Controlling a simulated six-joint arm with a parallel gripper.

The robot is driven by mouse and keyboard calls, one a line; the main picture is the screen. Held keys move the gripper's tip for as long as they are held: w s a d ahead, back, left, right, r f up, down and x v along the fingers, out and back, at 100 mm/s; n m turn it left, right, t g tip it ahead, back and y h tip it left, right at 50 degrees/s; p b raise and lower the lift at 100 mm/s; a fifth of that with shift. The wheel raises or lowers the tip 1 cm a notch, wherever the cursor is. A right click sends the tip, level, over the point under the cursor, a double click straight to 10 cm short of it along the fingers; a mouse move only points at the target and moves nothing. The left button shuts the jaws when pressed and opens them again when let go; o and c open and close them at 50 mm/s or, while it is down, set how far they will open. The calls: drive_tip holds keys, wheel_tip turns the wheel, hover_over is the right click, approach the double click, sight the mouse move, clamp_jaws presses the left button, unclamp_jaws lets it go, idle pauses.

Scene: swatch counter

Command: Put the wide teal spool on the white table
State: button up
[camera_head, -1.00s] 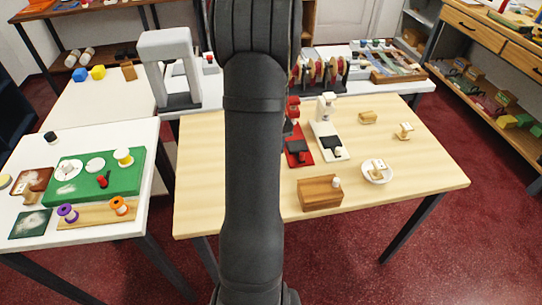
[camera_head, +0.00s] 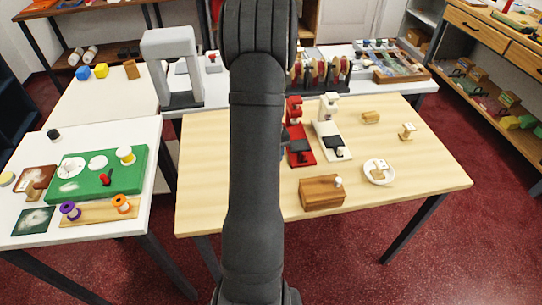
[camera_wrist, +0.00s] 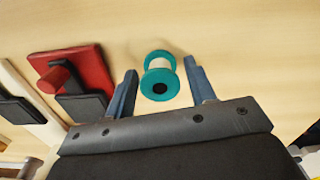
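The teal spool (camera_wrist: 158,76) shows in the wrist view, with teal flanges, a pale middle and a dark hole. It stands on the light wood table (camera_head: 400,215). My gripper (camera_wrist: 160,78) is open, with one blue finger on each side of the spool; gaps show between the fingers and the spool. In the head view my arm hides both spool and gripper. The white table (camera_head: 105,131) is at the left of the head view. On it are a green mat (camera_head: 128,172), a purple spool (camera_head: 70,210) and an orange spool (camera_head: 121,204).
Red (camera_head: 302,157) and white (camera_head: 333,148) stapler-like devices stand on the wood table; the red one also shows left of my gripper in the wrist view (camera_wrist: 70,80). A wooden box (camera_head: 321,194) and a white dish (camera_head: 379,172) are to the right.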

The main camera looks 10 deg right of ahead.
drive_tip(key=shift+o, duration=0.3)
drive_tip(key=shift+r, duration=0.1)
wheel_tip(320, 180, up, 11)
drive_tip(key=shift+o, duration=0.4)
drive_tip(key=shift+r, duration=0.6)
+++
## Directive
Retype everything in the material word for word, minus pictures.

## Correct response
Controlling a simulated six-joint arm with a parallel gripper.

The robot is driven by mouse and keyboard calls, one a line; the main picture is the screen. Held keys move the gripper's tip for as long as they are held: w s a d ahead, back, left, right, r f up, down and x v along the fingers, out and back, at 100 mm/s; n m turn it left, right, t g tip it ahead, back and y h tip it left, right at 50 degrees/s; p b raise and lower the lift at 100 mm/s; a fifth of that with shift. The wheel raises or lowers the tip 1 cm a notch, wherever the cursor is. A right click sends the tip, level, over the point under the cursor, a double click straight to 10 cm short of it along the fingers; a mouse move only points at the target and moves nothing. The left button shuts the jaws when pressed and opens them again when let go; o and c open and close them at 50 mm/s or, while it is down, set how far they will open. The calls: drive_tip holds keys, wheel_tip turns the wheel, hover_over is the right click, approach the double click, sight the mouse move, clamp_jaws presses the left button, unclamp_jaws lets it go, idle pauses.

Scene: swatch counter

Command: Put the wide teal spool on the white table
State: button up
[camera_head, -1.00s] 
[camera_head, +0.00s] 
[camera_wrist, +0.00s] 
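The teal spool (camera_wrist: 158,76) shows in the wrist view, with teal flanges, a pale middle and a dark hole. It stands on the light wood table (camera_head: 400,215). My gripper (camera_wrist: 160,78) is open, with one blue finger on each side of the spool; gaps show between the fingers and the spool. In the head view my arm hides both spool and gripper. The white table (camera_head: 105,131) is at the left of the head view. On it are a green mat (camera_head: 128,172), a purple spool (camera_head: 70,210) and an orange spool (camera_head: 121,204).
Red (camera_head: 302,157) and white (camera_head: 333,148) stapler-like devices stand on the wood table; the red one also shows left of my gripper in the wrist view (camera_wrist: 70,80). A wooden box (camera_head: 321,194) and a white dish (camera_head: 379,172) are to the right.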

The main camera looks 10 deg right of ahead.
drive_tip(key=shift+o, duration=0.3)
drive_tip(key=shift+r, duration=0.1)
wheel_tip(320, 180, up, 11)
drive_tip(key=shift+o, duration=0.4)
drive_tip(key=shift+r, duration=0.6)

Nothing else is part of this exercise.